Let's say I have some function $f(x, y)$ whose gradient at $(x_0, y_0)$ is $$\nabla f(x_0, y_0) = \langle 4, 1\rangle$$
In this 3Blue1Brown video, Grant says something akin to
the change in $f$ is $4\times$ more sensitive to changes in $x_0$ then it is to changes in $y_0$.
when discussing the gradient of a cost function in his explanation of neural networks. Why does this hold?
It seems intuitive to me that changing $x_0$ would result in a larger change in $f$ then changing $y_0$ since the gradient more closely lines up with the $x$-axis but why is it exactly $4\times$?

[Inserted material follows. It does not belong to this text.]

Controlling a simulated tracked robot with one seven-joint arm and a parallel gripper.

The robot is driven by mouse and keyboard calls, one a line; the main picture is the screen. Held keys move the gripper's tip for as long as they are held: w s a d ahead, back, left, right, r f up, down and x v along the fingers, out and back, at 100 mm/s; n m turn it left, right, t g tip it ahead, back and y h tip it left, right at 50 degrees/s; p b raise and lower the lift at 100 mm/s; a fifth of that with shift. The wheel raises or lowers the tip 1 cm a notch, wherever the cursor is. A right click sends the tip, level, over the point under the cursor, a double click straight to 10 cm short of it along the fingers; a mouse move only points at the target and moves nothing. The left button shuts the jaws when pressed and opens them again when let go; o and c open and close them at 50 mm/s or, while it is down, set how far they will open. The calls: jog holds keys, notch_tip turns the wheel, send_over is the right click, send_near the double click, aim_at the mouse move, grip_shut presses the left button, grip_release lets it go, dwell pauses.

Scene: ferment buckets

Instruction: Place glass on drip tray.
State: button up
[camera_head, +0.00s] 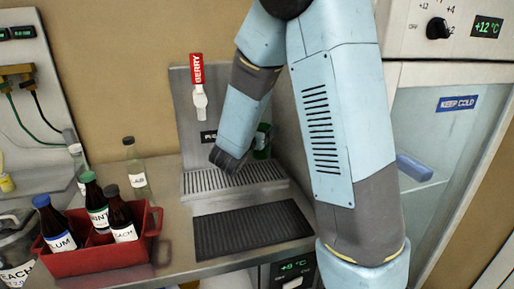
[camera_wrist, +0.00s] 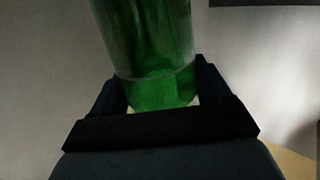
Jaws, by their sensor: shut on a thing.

The assertion$$\nabla f(x_0,y_0)=(4,1)$$means that, near $(x_0,y_0)$, $f(x,y)$ behaves as $f(x_0,y_0)+4(x-x_0)+y-y_0$. So, near $(x_0,y_0)$, a small change in the value of $x$ is multiplied approximately by $4$, whereas a small change in the value of $y$ is creates a change of approximately the same size. So, yes, near $(x_0,y_0)$ $f$ is $4$ times more sensitive to changes in $x$ than to changes in $y$.
This would still hold if $\nabla f(x_0,y_0)=(4t,t)$, for some $t\ne0$.